Stakeholder/BI case: You join the Chicago Fraud team as Decision Scientist; the HM emphasized BI tools and high-impact analysis. In your first 90 days, you must influence a policy change that reduces ATO while minimizing user friction. Tasks: A) Lay out a 30/60/90-day plan with concrete outputs (e.g., Week 2: ship a Looker dashboard with daily fraud loss by device/IP novelty; Week 6: present a CBA for a new ATO rule). B) Define 5 core dashboard tiles with precise metric formulas and denominators (e.g., ATO Loss per 1K tx, Legit Block Rate per 1K legit tx, Step-up Success Rate). C) Draft a 150-word executive update to the Venmo PM and Risk Ops lead explaining a proposed rule change and its expected net impact, including assumptions and guardrails. D) Given pushback that SQL-only is sufficient, articulate when you’d use SQL vs. Python for reproducible analyses and what governance you’d enforce (review, versioning, data contracts) to ensure trust in BI.

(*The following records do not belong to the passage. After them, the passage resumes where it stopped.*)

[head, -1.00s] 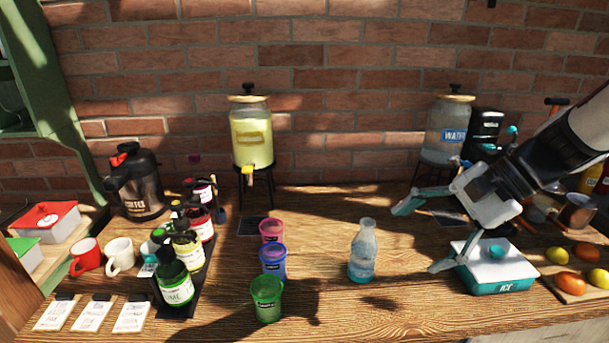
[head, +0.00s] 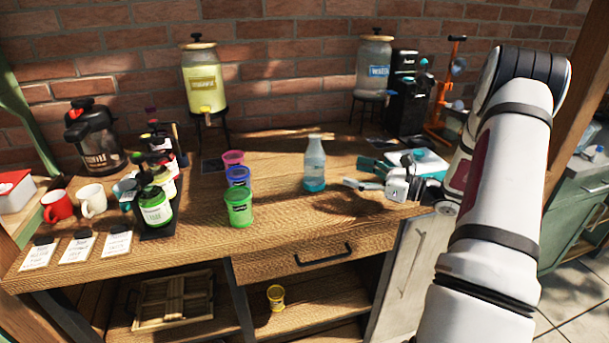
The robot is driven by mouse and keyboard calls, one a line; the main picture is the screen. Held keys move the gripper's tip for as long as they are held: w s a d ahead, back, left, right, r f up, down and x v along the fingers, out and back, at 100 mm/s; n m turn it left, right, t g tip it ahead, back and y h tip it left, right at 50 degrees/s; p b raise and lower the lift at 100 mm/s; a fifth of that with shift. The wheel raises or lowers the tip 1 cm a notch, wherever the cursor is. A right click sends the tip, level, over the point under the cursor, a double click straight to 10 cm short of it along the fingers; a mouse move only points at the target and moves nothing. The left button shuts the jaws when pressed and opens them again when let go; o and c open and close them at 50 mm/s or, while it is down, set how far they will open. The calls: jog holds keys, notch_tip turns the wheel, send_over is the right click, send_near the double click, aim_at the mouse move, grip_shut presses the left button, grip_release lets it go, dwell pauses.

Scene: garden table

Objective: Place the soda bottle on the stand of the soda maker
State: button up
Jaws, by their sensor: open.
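The soda bottle (head: 314,168), clear with blue-green liquid in its lower part, stands upright on the wooden table right of the cups. My gripper (head: 355,173) is open and empty, just right of the bottle, with its fingers pointing left towards it. A gap shows between the fingertips and the bottle. A tall black machine (head: 405,95), which looks like the soda maker, stands at the back right beside the water dispenser. Its stand is too small and dark to make out.
The white and teal ice box (head: 425,160) is partly hidden behind my gripper. Pink, blue and green cups (head: 238,208) stand left of the bottle. The water dispenser (head: 373,66) and lemonade-coloured dispenser (head: 203,80) stand at the back. Table around the bottle's front is clear.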

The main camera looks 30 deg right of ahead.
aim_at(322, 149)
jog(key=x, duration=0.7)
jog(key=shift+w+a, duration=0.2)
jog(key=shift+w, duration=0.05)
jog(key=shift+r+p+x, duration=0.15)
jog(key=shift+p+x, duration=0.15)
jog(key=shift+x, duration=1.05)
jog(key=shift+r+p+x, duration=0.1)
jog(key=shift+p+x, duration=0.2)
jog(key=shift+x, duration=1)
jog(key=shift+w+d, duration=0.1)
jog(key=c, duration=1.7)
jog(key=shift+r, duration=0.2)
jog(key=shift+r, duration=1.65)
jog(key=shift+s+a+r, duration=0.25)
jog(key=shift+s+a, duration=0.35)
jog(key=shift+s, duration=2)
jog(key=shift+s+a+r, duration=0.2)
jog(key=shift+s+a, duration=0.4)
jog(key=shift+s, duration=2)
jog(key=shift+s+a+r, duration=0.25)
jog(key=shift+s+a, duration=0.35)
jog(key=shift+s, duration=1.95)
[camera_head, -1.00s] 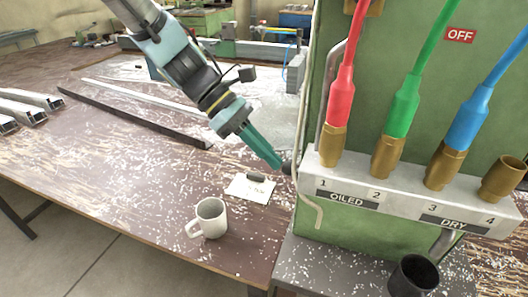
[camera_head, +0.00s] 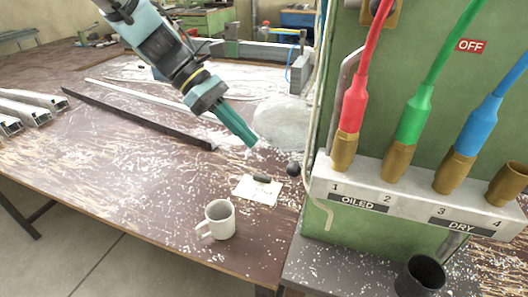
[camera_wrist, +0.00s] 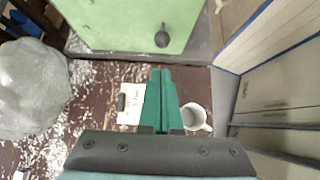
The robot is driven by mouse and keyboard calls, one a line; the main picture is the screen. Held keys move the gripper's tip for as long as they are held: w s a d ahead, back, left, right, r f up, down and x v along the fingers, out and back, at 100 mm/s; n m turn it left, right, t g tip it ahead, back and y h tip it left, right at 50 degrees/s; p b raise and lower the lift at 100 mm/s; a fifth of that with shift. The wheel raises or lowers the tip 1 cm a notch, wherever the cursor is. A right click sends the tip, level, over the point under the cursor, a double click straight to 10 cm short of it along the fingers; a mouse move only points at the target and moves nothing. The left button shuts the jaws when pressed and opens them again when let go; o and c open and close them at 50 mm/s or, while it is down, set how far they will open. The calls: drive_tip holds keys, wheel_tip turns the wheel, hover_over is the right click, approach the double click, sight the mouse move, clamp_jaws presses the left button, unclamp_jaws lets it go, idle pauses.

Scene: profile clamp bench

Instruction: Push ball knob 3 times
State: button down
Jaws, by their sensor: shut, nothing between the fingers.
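The ball knob (camera_head: 294,168) is a small black ball on the left side of the green machine, just left of the hose manifold. It also shows in the wrist view as a dark ball (camera_wrist: 162,39) against the green panel. My gripper (camera_head: 252,143) has long teal fingers and is shut and empty. Its tips are up and left of the knob in the head view, with a clear gap. In the wrist view the fingertips (camera_wrist: 161,72) point toward the green panel, below the knob in the picture and apart from it.
A white mug (camera_head: 219,220) and a white card (camera_head: 257,191) with a dark clip lie on the bench near the knob. The manifold (camera_head: 415,196) with red, green and blue hoses is to the right. A black cup (camera_head: 420,277) stands lower right.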

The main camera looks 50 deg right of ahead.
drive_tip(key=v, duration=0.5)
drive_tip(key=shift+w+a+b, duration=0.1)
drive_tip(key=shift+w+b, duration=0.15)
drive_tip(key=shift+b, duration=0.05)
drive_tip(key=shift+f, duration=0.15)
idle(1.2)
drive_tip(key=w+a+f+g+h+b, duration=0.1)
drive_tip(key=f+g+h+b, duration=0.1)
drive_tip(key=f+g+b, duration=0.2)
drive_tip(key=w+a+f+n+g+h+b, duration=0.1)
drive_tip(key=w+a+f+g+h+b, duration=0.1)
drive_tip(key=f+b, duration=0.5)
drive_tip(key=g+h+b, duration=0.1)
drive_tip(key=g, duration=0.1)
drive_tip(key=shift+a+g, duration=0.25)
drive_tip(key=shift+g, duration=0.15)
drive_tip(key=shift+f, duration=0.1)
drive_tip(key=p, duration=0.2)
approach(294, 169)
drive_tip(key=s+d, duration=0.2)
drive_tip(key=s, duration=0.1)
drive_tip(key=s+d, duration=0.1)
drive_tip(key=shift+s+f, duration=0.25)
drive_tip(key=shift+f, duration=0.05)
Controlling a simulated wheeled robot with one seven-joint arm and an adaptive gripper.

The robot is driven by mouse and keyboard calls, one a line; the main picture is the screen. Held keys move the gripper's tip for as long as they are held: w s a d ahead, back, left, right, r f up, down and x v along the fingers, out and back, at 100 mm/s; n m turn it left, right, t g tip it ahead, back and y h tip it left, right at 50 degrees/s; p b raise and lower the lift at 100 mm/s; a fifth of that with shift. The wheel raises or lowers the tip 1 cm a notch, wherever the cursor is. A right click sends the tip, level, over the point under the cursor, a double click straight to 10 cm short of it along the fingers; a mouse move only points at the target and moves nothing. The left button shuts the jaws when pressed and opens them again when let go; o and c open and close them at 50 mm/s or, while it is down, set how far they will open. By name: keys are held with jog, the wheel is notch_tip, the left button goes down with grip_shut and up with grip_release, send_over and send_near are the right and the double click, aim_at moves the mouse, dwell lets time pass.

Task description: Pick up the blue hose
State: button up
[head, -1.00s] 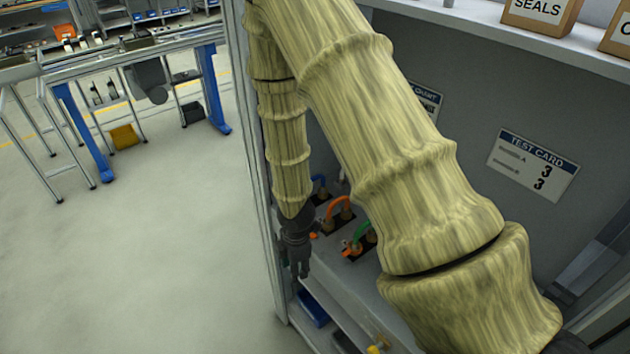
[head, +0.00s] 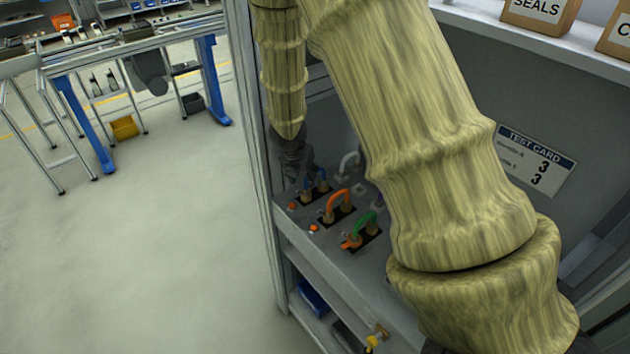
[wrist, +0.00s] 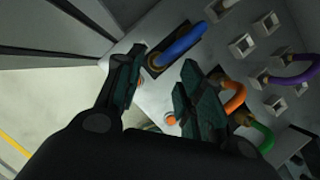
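The blue hose (wrist: 182,46) is a short arched tube with brass-coloured ends on a dark plate. In the wrist view it lies just beyond my gripper (wrist: 162,78), above the gap between the fingertips. The fingers are spread apart with nothing between them. In the head view the blue hose (head: 321,180) stands at the back left of the grey bench top, partly hidden by my gripper (head: 300,170). My gripper is above and beside it there; whether they touch is not clear.
An orange hose (head: 338,202) and a green hose (head: 365,223) stand close by in a row. A white hose (head: 349,163) is behind. A purple hose (wrist: 295,76) shows at right in the wrist view. An orange button (wrist: 170,120) lies below the fingers. A metal post (head: 255,170) edges the left.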

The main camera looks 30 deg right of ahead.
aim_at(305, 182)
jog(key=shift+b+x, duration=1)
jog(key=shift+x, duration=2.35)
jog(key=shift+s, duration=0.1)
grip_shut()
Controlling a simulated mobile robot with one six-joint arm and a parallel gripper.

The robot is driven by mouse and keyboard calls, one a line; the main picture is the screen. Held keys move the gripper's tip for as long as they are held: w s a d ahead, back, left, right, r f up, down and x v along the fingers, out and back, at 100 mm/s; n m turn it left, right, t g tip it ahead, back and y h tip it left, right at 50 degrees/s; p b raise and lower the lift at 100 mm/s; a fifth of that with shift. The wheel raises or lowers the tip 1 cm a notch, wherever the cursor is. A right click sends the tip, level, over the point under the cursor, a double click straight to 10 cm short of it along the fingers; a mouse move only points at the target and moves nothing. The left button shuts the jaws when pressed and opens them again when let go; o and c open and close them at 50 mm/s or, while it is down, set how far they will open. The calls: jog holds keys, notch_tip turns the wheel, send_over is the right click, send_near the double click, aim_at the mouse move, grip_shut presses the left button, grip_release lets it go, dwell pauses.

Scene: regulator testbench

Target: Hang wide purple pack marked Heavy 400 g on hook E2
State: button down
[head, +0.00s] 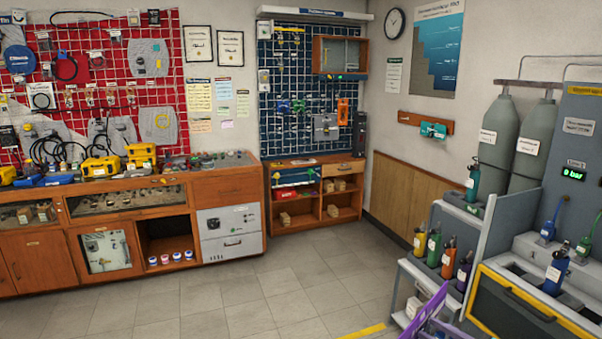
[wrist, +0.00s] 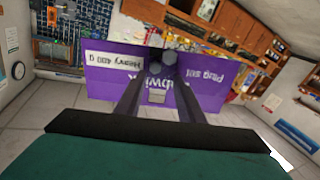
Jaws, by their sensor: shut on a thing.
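The wide purple pack (wrist: 108,84) spans the middle of the wrist view. It has a white label that reads "Heavy 400 g" upside down and more upside-down lettering, including "Plug set". My gripper (wrist: 162,66) is shut on the pack near its middle, and its fingers hide part of the lettering. In the head view a purple shape (head: 428,312) shows at the lower right edge, cut off by the frame; it looks like the same pack. I cannot make out hook E2 on either the red grid wall (head: 75,70) or the blue grid board (head: 300,75).
Wooden cabinets (head: 100,235) with yellow tools stand along the left wall. A rack with several coloured bottles (head: 433,245), grey cylinders (head: 500,130) and a yellow-edged bench (head: 530,310) crowd the right. The tiled floor (head: 250,300) between is clear.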

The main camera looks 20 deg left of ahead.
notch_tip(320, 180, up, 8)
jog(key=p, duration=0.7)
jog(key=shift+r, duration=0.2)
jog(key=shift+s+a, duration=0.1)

Quick Answer: This question evaluates competency in BI-driven fraud risk management, stakeholder influence, dashboard and metric design, executive communication, and data governance within a data science role.
Solution
A) 30/60/90-day plan and concrete outputs
Assumptions: ATO labels have 14-day median lag; feature flags exist for rules/step-ups; BI = Looker; modeling stack = SQL + Python; device/IP novelty = first-seen within 30 days.
Days 1–30 (Discover, instrument, baseline)
- Week 1: Align on goals and definitions
- Output: 1-pager with canonical metric definitions (ATO, legit, blocked, step-up, novelty), time-of-event conventions (attempt vs authorization), lookback windows, label-lag handling.
- Stakeholders: Risk Ops, PM, CS/Disputes.
- Week 2: Foundational dashboard MVP
- Output: Looker dashboard v1 with daily ATO loss, ATO rate, legit block rate; sliced by device/IP novelty and geography. Includes data freshness and label-lag banners.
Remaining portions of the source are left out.